Monday, March 13, 2006

The Return of 'Comes A Horseman'

Way back in time--approximately in November--I received a novel too late to do it justice on the day I was supposed to chat it up. However, Robert Liparulo did kind of issue me a challenge to read his first novel, Comes A Horseman even though I wanted to chicken out, not being a thriller kinda gal.

Okay, Bob. I finished it today. Yeah, I know, I took my jolly sweet time letting it get to the top of the TBR stack. After reading the first two chapters I knew I wasn't gonna keep going while hubby was working out of town. I needed to be sure somebody was in the house to keep the axe murderer off me. Chicken, I know.

Bob did a lot of things right in this novel. In fact, pretty much anything I didn't like I'll chalk up to the genre. The characters made sense. They developed, changed, grew. They had definite imperfections, ones that were important to the development of the plot.

And Liparulo certainly has heard the same advice I have: When it is all dark and your main characters know they are going to fail, keep heaping it on so they don't really stand a chance.

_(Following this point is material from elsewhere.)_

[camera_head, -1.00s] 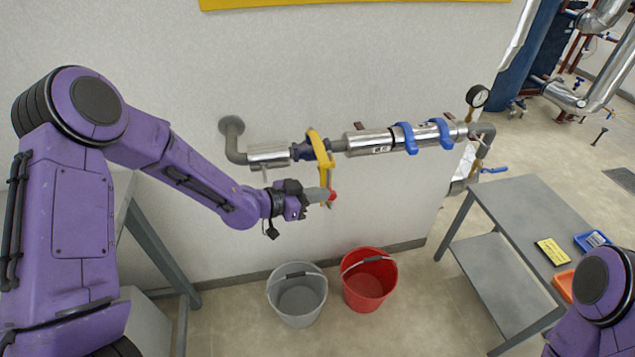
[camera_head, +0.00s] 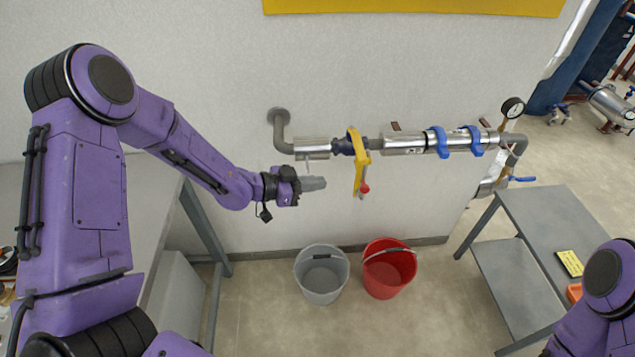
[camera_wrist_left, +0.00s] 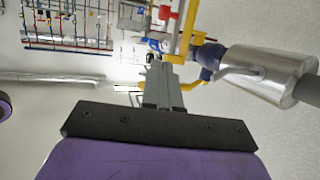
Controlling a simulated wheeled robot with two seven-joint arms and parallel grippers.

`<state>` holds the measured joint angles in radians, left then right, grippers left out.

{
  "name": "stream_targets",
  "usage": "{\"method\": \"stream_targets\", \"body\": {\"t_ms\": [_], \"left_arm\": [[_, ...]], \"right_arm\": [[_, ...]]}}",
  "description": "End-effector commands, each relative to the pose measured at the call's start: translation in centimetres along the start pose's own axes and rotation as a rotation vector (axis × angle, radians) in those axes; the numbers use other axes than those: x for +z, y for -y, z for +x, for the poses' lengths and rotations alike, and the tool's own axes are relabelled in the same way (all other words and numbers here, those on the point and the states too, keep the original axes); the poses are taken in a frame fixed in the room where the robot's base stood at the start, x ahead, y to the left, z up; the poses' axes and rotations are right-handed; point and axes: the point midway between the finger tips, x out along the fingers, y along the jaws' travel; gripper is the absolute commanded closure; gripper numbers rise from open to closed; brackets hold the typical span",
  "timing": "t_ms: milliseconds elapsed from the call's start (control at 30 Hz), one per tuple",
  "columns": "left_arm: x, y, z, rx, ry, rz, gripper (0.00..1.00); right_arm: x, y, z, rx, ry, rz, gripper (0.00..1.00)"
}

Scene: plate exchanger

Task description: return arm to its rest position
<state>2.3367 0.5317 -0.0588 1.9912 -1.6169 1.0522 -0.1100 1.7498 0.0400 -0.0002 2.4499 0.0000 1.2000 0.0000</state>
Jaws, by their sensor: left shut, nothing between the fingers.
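My left arm (camera_head: 190,165) comes in from the left in the head view. Its gripper (camera_head: 313,184) is shut and empty. It is in front of the wall, left of the yellow handle (camera_head: 355,160) with a red tip on the pipe, with a visible gap between them in the head view. The left wrist view shows the closed fingers (camera_wrist_left: 162,85), with the yellow handle (camera_wrist_left: 186,40) just beyond them in the picture. Only the purple upper part of my right arm (camera_head: 605,290) shows at the lower right; its gripper is out of view.
A metal pipe (camera_head: 402,143) with blue clamps and a gauge (camera_head: 512,107) runs along the wall. A grey bucket (camera_head: 321,275) and a red bucket (camera_head: 389,268) stand on the floor below. A grey table (camera_head: 560,225) is at right, another grey table (camera_head: 150,225) at left.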

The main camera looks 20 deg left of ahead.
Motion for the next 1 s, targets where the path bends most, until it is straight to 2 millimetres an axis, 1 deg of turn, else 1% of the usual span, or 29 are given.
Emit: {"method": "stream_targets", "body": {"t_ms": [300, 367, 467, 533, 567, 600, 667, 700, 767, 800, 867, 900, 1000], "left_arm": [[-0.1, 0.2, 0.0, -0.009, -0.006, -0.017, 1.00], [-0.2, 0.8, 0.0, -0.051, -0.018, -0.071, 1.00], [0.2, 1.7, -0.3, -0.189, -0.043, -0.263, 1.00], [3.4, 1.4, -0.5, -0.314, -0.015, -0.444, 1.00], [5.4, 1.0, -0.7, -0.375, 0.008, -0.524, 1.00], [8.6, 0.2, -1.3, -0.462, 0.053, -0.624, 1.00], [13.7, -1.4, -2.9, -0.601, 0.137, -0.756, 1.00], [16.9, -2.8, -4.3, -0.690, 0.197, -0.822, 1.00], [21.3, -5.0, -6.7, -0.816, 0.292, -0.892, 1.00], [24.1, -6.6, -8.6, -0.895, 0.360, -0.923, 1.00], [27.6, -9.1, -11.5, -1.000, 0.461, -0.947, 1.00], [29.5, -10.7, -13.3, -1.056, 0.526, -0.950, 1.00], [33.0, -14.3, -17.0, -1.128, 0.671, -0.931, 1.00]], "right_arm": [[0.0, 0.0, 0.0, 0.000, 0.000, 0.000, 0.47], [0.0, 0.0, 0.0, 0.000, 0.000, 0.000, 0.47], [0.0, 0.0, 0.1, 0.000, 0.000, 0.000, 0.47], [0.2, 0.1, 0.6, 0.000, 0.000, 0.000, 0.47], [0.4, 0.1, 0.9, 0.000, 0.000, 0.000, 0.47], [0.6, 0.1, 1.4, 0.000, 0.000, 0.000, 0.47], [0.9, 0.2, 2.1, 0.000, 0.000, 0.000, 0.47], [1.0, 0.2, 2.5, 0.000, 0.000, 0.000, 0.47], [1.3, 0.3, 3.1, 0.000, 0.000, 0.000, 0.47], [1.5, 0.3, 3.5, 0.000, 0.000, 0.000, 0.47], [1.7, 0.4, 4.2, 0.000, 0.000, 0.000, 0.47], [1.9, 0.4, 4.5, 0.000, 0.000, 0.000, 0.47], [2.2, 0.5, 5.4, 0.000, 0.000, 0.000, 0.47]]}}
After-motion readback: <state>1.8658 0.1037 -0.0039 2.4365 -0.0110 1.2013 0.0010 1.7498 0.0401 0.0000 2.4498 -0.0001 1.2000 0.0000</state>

And yet, the seeds for their eventual win had been planted early on.

There were a few bits of info I would have liked planted earlier, but perhaps word count issues forced some tightening up. For example--if you've read the book--I would have liked to see the idea of the secret hideaway in Brady's basement mentioned in an earlier scene rather than just where they NEED it. It kinda felt info-dumped in there, but it was a short info-dump so I lived through it.

Good job.

2 comments:

Jean said...

I know the secret hideaway was mentioned before they needed it--I don't remember how soon before off the top of my head.

As for realistic characters, their human flaws were so good, I found them almost disturbing. I had to keep reminding myself it was good characterization and very human.

Valerie Comer said...

It was earlier in the same scene. Kinda like: okay, I need a secret place. Now I need a reason for its previous existence. Where can I wedge in a mention of it... That kinda thing is what I meant.